Engendering trust requires more than good privacy compliance. Compliance is, of course, a necessary component of responsible business governance for using data about individuals for marketing purposes, but it is only one component. Responsible governance of data analytics affecting citizens, whether by businesses or government, requires a new dialogue to be facilitated to build community understanding as to appropriate transparency and fair ethical boundaries to uses of data. This requires both businesses and government to acknowledge that there is both good Big Data and bad Big Data and that transparency as to data analytics practices is necessary for this dialogue and community understanding.

Fundamental failings of many data analytics projects today include unnecessary use of personally identifying information in many applications where anonymised or de-identified transaction information would suffice and omission of technical, operational and contractual safeguards to ensure that risk of re-identification is appropriately risk managed. Both good privacy compliance and sound customer relations require planning of operational processes to embed, in particular, safeguards against re-identification of anonymised information, in how an organisation conducts its business, manages its contractors, offers its products and services and engages with customers. Privacy by Design and security by design are sometimes implemented through a binary characterisation of data as personal, and therefore regulated, or not personally identifying, and therefore unregulated. The developing privacy theory adopts a more nuanced, graduated approach. This graduated approach puts re-identification into a continuum between certainty of complete anonymisation and manifestly identifying information and then seeks to answer four implementation questions:

  • Can this graduated or “differential” approach be made to work within diverse national current regulatory regimes and varying definitions of personal information and PII and requirements as to notice and consent, data minimisation and limits to data retention?
  • How should a privacy impact assessor or a privacy regulator assess the risk-mitigation value of stringent limited access and other administrative, operational and legal safeguards? Are these safeguards only relevant in addition to high assurance of technical de-identification?
  • Is there a subset of legal obligations that should apply to users of de-identified datasets about individuals to protect against re-identification risk?
  • How should citizens be informed about customer data analytics so as to ensure that notices are understandable and user friendly? How can these notices accommodate the dynamic and unpredictable manner in which business insights may be discovered and then given operation in production data analytics?
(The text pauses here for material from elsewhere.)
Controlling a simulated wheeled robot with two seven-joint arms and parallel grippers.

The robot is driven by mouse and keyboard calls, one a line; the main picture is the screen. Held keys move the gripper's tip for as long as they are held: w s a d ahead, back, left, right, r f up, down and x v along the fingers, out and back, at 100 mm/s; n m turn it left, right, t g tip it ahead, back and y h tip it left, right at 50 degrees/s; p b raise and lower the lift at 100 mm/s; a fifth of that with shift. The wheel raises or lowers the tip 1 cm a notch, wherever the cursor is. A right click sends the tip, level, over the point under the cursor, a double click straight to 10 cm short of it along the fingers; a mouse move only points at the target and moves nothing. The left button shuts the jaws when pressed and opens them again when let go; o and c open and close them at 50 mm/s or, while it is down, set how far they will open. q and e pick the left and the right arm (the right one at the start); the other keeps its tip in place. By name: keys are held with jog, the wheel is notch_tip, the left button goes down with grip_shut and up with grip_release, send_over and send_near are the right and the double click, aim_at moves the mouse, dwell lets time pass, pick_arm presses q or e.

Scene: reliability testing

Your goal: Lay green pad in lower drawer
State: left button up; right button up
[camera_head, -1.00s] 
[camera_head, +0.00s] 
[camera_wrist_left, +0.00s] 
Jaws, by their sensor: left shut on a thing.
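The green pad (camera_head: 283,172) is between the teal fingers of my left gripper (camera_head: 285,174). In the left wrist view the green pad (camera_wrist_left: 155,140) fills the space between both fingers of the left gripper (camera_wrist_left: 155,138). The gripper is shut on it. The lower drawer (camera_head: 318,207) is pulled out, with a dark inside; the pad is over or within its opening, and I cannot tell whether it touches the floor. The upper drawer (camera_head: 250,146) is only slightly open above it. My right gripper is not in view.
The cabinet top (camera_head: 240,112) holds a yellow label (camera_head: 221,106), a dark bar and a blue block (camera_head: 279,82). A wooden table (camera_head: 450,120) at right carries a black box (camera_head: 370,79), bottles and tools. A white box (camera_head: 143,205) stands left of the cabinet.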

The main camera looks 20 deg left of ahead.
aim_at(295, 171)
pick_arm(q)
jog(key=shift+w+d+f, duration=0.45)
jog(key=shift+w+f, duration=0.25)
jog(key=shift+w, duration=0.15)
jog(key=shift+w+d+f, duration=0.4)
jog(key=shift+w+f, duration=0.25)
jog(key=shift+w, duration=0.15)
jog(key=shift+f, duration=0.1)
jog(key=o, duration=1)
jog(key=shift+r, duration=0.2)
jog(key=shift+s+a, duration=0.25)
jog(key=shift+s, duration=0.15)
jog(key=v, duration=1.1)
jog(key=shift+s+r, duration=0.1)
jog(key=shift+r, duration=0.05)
Privacy theory meets the reality of business and government Big Data analytics in the way that these questions will be answered in business practices. The last question must be answered sufficiently quickly to build community understanding and engagement as to “good Big Data” before concerns by privacy advocates and concerned citizens as to “bad Big Data” prompt regulatory over-reach. Although these questions have not been definitively answered by privacy regulators, over the last year regulators in a number of advanced privacy jurisdictions, including the UK, Australia and Singapore, have published views that usefully and constructively engage the debate.
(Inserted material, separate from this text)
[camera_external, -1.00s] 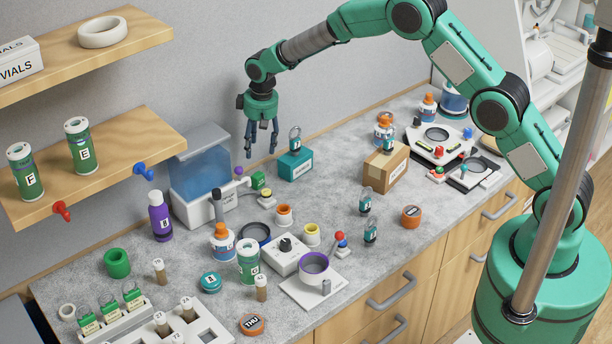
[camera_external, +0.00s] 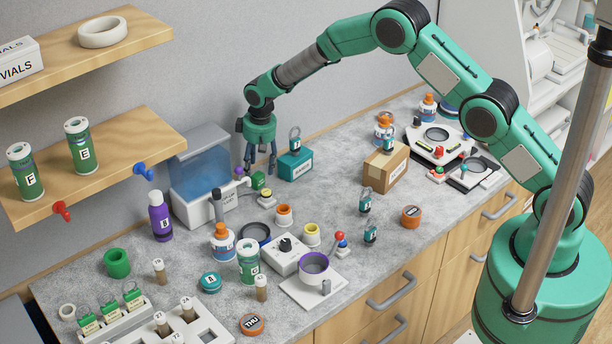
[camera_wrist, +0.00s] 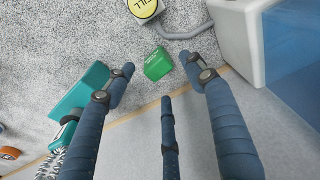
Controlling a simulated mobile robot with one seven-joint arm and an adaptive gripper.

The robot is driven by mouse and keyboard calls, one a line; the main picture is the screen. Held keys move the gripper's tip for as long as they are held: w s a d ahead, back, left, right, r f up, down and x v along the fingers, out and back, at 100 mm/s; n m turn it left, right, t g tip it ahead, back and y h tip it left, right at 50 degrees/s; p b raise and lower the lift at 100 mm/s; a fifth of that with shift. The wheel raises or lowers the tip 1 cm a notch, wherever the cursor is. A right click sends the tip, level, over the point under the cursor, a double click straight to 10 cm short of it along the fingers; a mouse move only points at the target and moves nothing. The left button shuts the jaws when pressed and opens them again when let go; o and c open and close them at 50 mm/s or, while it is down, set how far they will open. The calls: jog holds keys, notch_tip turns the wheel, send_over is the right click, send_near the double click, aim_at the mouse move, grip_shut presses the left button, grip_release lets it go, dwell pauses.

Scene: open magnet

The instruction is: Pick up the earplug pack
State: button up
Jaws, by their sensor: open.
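The earplug pack seems to be the small green box (camera_external: 258,180) on the counter, beside the blue-tank device; its label is too small to read. In the wrist view the green box (camera_wrist: 158,65) lies between the fingertips of my gripper, farther down on the counter. My gripper (camera_external: 261,164) points down just above the box, with its three fingers spread and empty. In the wrist view the fingers of my gripper (camera_wrist: 160,82) stand around the box without visibly touching it.
The blue-tank device (camera_external: 205,205) stands close on the left. A teal box (camera_external: 295,164) with a padlock on it is close on the right. A yellow-topped piece (camera_external: 266,196) sits just in front, with a grey curved bar (camera_wrist: 188,32) near it. The wall is behind.

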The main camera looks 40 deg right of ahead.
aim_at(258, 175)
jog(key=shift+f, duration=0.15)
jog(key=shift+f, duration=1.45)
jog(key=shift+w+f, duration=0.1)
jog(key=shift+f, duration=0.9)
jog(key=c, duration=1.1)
What is striking from a comparison of these regulatory views is the conceptual similarity between the approach of these regulators in answering the question as to when personal information, or personally identifying information, as diversely defined and interpreted under national laws, should be considered sufficiently de-identified or anonymised as to make re-identification unlikely. The conceptual similarity is of itself is unusual: most areas of national privacy regulation are characterised by marked divergence in national or regional privacy theory and practical application. Each regulatory view requires assessment of the sensitivity of the data, the context and limits of its disclosure and implementation by the data analytics provider of appropriate risk mitigation measures. Once the first assessment has been completed in terms of the possibilities and limits of effective de-identification, the second step of applying additional safeguards will often need to follow. Although the standard for acceptable risk is variously stated, the regulatory views are not dissimilar: “low,” “remote” or “trivial.” The possibility of re-identification is contextually assessed, or as the UK information commissioner puts it, “In the round.” Risk mitigation measures—being appropriately “robust” safeguards—are to be implemented before purportedly anonymised data is made available to others. These risk-mitigation measures may be a combination of technical, operational and contractual safeguards.
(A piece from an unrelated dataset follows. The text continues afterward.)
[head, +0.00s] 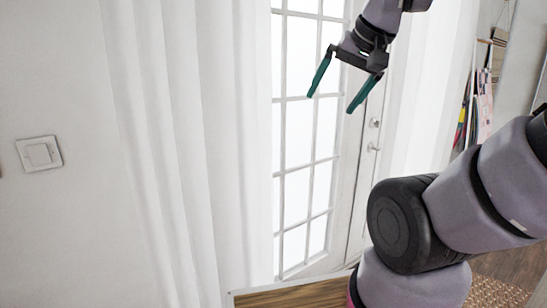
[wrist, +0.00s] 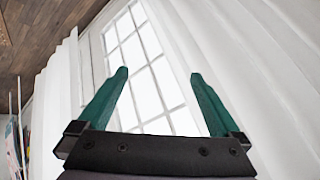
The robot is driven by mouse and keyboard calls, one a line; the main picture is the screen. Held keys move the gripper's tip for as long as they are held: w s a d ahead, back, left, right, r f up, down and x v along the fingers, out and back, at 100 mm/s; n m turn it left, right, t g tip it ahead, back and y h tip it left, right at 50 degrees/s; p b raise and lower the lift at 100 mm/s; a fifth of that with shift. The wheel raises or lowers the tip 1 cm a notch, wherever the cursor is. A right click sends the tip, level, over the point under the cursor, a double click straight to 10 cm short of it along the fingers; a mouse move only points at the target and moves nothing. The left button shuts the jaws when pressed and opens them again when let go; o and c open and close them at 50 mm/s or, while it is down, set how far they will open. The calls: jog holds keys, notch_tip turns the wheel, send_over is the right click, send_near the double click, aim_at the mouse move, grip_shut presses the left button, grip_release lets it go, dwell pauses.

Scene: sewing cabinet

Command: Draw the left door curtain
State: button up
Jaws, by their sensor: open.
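The left door curtain (head: 190,150) is white and hangs in long folds at the left of the glazed door (head: 300,140) in the head view. A second white curtain (head: 425,90) hangs at the door's right. My gripper (head: 334,103) is open and empty in front of the door panes, to the right of the left curtain and apart from it. In the wrist view my gripper (wrist: 157,75) has its two green fingers spread, with the panes (wrist: 140,60) between and beyond them. White curtain cloth shows on both sides there. The curtain tops are out of the head view.
A light switch (head: 39,154) is on the wall at the left. The door handle (head: 373,147) is right of the panes. A wooden surface (head: 290,297) lies low in front of the door. Hanging items (head: 480,105) are at the far right.

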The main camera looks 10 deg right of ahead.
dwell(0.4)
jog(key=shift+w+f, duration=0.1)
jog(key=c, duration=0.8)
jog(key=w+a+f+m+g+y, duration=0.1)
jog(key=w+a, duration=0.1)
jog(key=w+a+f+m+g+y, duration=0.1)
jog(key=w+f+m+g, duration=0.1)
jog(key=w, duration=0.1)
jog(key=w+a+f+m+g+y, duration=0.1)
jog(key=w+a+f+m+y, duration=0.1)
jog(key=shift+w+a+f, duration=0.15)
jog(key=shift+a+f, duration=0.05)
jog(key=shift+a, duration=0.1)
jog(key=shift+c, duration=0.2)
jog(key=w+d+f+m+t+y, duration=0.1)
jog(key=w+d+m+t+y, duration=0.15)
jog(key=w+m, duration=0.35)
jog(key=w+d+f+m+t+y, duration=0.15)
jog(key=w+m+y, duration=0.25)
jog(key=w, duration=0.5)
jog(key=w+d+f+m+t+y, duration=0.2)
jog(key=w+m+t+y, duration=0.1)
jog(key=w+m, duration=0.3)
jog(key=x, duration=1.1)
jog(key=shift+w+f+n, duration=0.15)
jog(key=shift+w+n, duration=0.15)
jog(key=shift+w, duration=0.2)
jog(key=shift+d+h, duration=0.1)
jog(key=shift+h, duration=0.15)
The regulatory views also converge in not being prescriptive as to particular safeguards, instead offering a menu board approach for consideration in a privacy and security impact assessment individual to that deployment as to the safeguards appropriate for a particular data analytics deployment.

The menu board of safeguards is relatively long. It includes use of trusted third-party arrangements; use of pseudonymisation keys and arrangements for separation and security of decryption keys; contractual limitation of the use of the data to a particular project or projects; contractual purpose limitations, for example, that the data can only be used by the recipient for an agreed purpose or set of purposes; contractual restriction on the disclosure of the data; limiting the copying of, or the number of copies of, the data; required training of staff with access to data, especially on security and data minimisation principles; personnel background checks for those granted access to data; controls over the ability to bring other data into the environment, allowing the risk of re-identification by linkage or association to be managed; contractual prohibition on any attempt at re-identification and measures for the destruction of any accidentally re-identified personal data; arrangements for technical and organisational security, e.g. staff confidentiality agreements, and arrangements for the destruction or return of the data on completion of the project.

While these regulatory views are being developed and refined, the questions that the regulators are tentatively answering are already being addressed through business practices that—if and when done well—deploy technical de-identification and also embed privacy impact assessment, Privacy-by-Design and security-by-design principles into other operational (administrative, security and contractual) safeguards within data analytics service providers, governments and corporations. But because this area is new, there is no common industry practice as to such safeguards, and substandard implementations continue and threaten to further erode citizen trust as to Big Data. If bad practices and bad media further promote other businesses and government to be less transparent about their data analytics projects, public perception of business and government colluding in secrecy will grow, prompting more prescriptive regulation. Big Data and the privacy regulatory and compliance response to it will be one of the most important areas for development of operational privacy compliance for the next five years.